If we want to delete a record from the memory-optimized Parent table (States_InMem), the FK from memory-optimized Addresses_InMem will prevent the delete if child records exist (assuming we don’t cascade).
Triggers on memory-optimized tables must be natively compiled, and that means they cannot reference disk-based tables. Therefore, when you want to delete a record from the memory-optimized parent table, triggers cannot be used to enforce referential integrity to the disk-based child table.
Without a trigger or a parent/child relationship enforced at the database level, it will be possible to delete a record from States_InMem that references Addresses_OnDisk, thereby creating an orphaned child record. Condition 3 is NOT satisfied.
This “memory-optimized triggers cannot reference disk-based tables” issue also prevents the parent table from being disk-based (described next).
Parent table: disk-based, States_OnDisk
Child table 1: Hot data in memory-optimized table, Addresses_InMem
Child table 2: Cold data in disk-based table, Addresses_Disk
We can only define PK/FK between memory-optimized tables, so that won’t work for validating Addresses_InMem.StateID
As just described, we cannot use triggers on Addresses_InMem to enforce referential integrity, because triggers on memory-optimized tables must be natively compiled, and that means they cannot reference disk-based tables (States_OnDisk).

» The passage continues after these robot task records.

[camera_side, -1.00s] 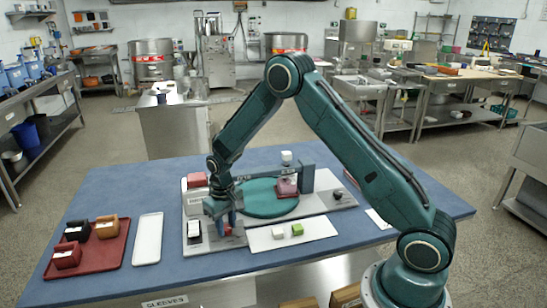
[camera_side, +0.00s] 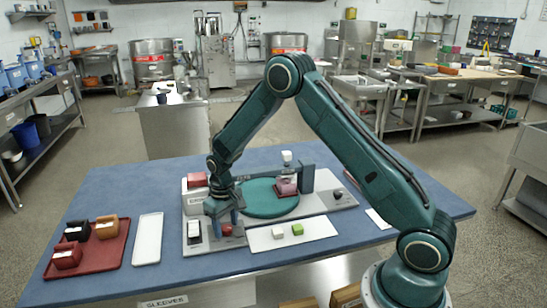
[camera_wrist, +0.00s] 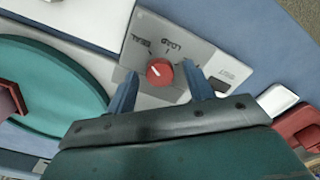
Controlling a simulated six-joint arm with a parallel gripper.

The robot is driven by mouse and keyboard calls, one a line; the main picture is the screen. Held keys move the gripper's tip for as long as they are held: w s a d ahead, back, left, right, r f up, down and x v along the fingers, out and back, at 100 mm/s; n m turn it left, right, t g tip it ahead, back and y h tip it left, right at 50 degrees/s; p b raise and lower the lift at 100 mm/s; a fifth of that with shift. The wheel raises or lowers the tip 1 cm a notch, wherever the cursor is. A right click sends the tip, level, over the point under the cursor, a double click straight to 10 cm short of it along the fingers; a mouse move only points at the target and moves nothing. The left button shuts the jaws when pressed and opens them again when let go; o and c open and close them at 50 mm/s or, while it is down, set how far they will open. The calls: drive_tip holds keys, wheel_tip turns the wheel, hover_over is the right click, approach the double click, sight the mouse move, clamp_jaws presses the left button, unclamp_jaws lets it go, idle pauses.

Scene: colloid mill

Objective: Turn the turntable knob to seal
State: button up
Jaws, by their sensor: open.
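The red knob (camera_wrist: 159,71) sits on a light grey plate marked SEAL and LOAD in the wrist view. It also shows as a small red spot below my gripper in the side view (camera_side: 227,230). My gripper (camera_wrist: 163,88) is open, with one finger on each side of the knob and a gap to both. In the side view my gripper (camera_side: 225,217) points down over the plate. The teal turntable (camera_side: 265,199) lies behind and to the right, with a pinkish-red block (camera_side: 286,187) at its right edge.
A dark red tray (camera_side: 88,262) with several coloured holders and a white tray (camera_side: 148,240) lie at left. A white mat (camera_side: 290,235) holds a white and a green block. A black-and-white switch (camera_side: 194,230) stands just left of the knob.

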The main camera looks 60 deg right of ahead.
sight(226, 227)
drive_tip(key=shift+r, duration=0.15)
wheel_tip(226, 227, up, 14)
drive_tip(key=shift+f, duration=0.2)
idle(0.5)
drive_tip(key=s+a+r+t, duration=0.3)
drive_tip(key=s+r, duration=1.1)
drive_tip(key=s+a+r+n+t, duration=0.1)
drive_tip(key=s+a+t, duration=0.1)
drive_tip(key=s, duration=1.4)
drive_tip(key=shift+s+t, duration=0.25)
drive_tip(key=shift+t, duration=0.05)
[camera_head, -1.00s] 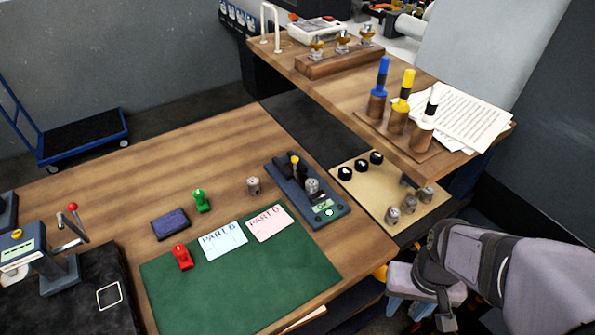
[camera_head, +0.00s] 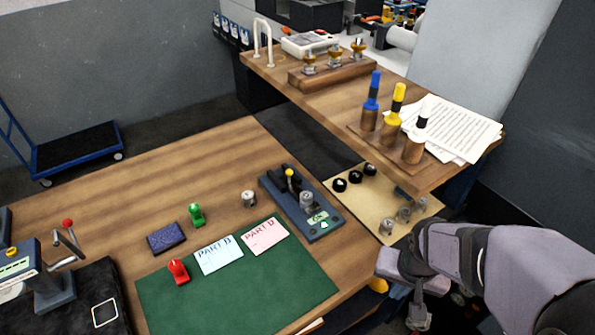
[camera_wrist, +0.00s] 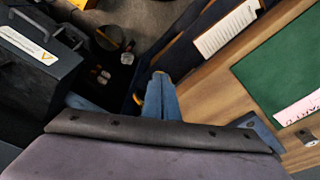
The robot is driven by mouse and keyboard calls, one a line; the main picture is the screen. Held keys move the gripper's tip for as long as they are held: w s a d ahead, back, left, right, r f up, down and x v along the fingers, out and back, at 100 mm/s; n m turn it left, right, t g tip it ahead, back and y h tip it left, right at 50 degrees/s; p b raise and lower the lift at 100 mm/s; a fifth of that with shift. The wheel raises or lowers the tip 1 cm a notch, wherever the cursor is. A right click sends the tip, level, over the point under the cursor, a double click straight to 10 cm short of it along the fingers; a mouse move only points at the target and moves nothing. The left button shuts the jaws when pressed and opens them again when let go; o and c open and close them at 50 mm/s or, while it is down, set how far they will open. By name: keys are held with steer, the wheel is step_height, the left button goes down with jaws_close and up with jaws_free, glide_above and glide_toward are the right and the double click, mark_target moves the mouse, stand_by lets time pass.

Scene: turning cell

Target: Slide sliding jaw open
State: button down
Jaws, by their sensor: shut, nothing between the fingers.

One solution might be to have all DML for this type of lookup table occur through interop stored procedures. But this has some drawbacks:
1. if a stored procedure must access both disk-based and memory-optimized tables, it cannot be natively compiled
2. Without PRIMARY and FOREIGN KEY rules enforced at the database engine level, invalid data can be introduced
Ideally we would like to have only a single copy of the parent table that can be referenced from either disk-based or memory-optimized child tables.
Separate “lookup” database
You might think that you can simply put reference tables in a separate database, but this approach won’t work, because memory-optimized tables don’t support cross-database queries. Also, the example of the States lookup table is overly simplified – it’s a single table that is a parent to child tables, but itself has no parent.
What if the tables were not Addresses and States, but instead Orders and OrderDetails? Orders might have a parent record, which can also have a parent record, and so on. Even if it was possible to place referenced tables in a separate database, this complexity will likely prevent you from doing so.
For small lookup tables with no “parent”, one potential solution would be to store the reference data twice (on disk and in-memory). In this scenario you would modify only the disk-based table, and use triggers on the disk-based table to keep the memory-optimized lookup table in synch.
Entire table in memory
Of course if you put entire tables in memory (a single table that holds both hot and cold data), all of these problems go away. Depending on the complexity of the data model, this solution might work. However, placing both hot and cold data in memory will affect recovery time, and therefore RTO (see my other blog post on recovery for databases with memory-optimized data here).
All data in memory
You could also put your entire database in memory, but In-Memory OLTP isn’t designed for this. Its purpose is to locate tables with the highest activity to memory (or a subset of data for those hot tables). Putting your entire database in memory has even more impact on RTO than placing hot/cold data for a few tables in memory.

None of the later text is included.